By the way, the order raises a general constitutional question regarding the unenumerated, but court-recognized, right to travel. I am sure that the Commonwealth of Massachusetts would argue that preventing accidents during Snowmaggedon is a compelling government interest and the travel ban is narrowly tailored to serve those ends, so the order would survive whatever constitutional scrutiny put to it.
But I am not so sure. If the travel ban were held to require strict-scrutiny analysis, then a state-wide ban of indefinite duration seems to me not to be narrowly tailored.
When you scrutinize the details, the order seems not to make a lot of sense. Here is the full list of exemptions under the order. Notice anything odd?
- public safety vehicles and public safety workers, including contract personnel
- public works vehicles and public works workers, including contract personnel; government officials conducting official business
- utility company vehicles and utility workers
- healthcare workers who must travel to and from work in order to provide essential health services
- news media
- travel necessary to maintain and deliver critical private sector services such as energy, fuel supplies and delivery, financial systems and the delivery of critical commodities
- travel to support business operations that provide critical services to the public, including gasoline stations, food stores and hardware stores
Why is travel allowed for gas-station workers if almost no one will need gas since nearly all vehicles are banned?
And the hardware store thing is strange as well.
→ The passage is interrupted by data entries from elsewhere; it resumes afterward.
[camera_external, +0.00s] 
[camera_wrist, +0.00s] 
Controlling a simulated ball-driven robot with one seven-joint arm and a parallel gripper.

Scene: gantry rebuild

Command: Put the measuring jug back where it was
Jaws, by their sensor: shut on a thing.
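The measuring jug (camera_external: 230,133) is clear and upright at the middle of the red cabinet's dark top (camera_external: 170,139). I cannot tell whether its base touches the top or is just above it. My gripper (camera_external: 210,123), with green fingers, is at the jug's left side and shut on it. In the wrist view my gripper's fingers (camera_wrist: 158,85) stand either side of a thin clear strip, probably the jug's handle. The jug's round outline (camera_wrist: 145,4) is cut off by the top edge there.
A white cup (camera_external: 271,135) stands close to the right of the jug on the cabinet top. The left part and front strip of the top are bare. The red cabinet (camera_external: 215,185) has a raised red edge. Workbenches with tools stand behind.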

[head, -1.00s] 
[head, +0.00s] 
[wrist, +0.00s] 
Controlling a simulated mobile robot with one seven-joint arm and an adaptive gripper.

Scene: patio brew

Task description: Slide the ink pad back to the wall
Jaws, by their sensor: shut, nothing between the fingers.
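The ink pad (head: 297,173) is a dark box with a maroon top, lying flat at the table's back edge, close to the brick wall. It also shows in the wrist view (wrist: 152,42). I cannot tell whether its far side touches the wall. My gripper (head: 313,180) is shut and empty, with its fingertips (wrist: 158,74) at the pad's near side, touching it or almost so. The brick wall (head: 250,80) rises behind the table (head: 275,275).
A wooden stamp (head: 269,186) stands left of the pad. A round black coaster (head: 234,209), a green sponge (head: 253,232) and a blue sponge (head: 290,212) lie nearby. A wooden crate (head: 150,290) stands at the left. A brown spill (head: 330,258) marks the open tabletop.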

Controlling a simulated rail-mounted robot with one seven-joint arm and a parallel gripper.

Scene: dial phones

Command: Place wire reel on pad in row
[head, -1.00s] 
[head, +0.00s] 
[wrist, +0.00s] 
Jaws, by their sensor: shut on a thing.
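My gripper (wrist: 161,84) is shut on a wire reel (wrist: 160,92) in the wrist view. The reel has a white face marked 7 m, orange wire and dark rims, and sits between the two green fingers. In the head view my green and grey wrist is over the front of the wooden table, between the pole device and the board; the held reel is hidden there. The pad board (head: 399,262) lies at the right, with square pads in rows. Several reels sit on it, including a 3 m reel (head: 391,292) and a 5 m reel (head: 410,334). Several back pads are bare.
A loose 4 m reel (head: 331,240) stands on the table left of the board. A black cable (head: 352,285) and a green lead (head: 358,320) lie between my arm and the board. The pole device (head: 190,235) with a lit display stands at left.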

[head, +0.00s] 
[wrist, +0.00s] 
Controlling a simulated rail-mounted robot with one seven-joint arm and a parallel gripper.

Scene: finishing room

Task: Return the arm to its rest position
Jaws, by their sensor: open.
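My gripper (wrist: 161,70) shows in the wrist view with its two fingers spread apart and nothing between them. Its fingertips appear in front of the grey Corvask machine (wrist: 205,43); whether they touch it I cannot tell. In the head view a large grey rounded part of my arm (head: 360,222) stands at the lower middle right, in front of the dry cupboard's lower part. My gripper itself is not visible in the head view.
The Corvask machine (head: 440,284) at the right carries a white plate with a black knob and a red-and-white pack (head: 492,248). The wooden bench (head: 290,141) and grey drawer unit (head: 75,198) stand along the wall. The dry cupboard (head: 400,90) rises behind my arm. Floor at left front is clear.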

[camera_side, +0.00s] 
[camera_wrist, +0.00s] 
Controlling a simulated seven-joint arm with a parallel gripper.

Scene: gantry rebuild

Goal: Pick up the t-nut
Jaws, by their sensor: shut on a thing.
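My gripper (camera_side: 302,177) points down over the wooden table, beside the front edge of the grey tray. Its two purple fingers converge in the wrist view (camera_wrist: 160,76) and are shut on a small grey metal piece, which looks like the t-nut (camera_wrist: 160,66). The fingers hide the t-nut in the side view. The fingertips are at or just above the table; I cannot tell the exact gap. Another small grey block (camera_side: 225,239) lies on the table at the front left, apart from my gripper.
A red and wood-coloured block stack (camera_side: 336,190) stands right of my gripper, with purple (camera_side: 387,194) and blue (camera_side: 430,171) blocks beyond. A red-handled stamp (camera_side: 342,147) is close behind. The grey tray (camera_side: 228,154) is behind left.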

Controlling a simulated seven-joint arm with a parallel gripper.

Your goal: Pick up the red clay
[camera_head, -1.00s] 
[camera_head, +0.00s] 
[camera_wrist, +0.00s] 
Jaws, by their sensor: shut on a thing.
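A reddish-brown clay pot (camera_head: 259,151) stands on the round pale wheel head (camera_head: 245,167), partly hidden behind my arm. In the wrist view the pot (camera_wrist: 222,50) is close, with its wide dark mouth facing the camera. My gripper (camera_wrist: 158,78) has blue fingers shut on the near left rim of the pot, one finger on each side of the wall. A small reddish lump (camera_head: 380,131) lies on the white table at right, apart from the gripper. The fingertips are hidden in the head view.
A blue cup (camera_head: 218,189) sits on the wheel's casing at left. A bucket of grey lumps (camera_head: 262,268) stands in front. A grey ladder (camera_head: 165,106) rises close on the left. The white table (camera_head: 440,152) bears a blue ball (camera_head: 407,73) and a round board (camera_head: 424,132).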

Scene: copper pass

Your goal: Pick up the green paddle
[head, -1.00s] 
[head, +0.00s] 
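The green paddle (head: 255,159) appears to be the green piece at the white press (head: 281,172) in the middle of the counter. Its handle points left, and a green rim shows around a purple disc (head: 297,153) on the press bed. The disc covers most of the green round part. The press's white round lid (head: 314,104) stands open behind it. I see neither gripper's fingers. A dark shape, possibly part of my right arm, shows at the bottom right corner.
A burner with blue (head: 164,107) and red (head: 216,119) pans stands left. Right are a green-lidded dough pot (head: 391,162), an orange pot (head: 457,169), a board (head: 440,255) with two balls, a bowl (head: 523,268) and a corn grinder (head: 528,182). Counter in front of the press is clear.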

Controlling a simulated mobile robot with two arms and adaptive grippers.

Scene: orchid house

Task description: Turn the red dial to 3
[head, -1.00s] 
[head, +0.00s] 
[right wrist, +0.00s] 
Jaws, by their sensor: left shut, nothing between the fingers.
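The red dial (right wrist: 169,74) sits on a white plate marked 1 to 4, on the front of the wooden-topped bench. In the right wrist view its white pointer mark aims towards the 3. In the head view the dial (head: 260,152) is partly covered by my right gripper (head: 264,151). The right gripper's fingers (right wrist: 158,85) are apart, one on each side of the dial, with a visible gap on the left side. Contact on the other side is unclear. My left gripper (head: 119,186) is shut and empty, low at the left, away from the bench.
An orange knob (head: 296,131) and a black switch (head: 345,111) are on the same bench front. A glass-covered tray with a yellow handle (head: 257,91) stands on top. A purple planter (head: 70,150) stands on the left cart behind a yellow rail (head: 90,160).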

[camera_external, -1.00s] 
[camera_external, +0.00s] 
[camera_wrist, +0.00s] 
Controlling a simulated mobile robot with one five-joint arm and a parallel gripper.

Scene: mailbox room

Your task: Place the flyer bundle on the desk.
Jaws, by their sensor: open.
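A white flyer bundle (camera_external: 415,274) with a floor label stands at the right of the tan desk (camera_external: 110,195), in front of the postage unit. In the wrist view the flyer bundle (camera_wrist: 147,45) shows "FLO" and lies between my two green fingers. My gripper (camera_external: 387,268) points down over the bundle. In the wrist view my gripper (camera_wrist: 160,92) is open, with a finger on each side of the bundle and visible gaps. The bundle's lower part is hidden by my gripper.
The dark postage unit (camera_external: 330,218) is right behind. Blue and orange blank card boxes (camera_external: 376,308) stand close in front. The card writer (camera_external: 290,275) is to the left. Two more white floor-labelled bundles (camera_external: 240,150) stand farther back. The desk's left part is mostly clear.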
So, hardware stores will be able to have the employees they need to stay open – but no one can drive to the hardware stores. Granted, a few people might be within walking distance of one. But then, what kind of hardware do you need in the middle of a blizzard? I get that there’s a need for plywood before a hurricane hits, but what do you need with hardware during a blizzard?
Finally, I have to say I find it a bit funny that the web-version of the order refers to Governor Patrick as “His Excellency.” I didn’t know anyone in the U.S. used that title. To be fair, Massachusetts has a constitution older than the U.S. Constitution. But still, “His Excellency” seems a little needlessly eccentric.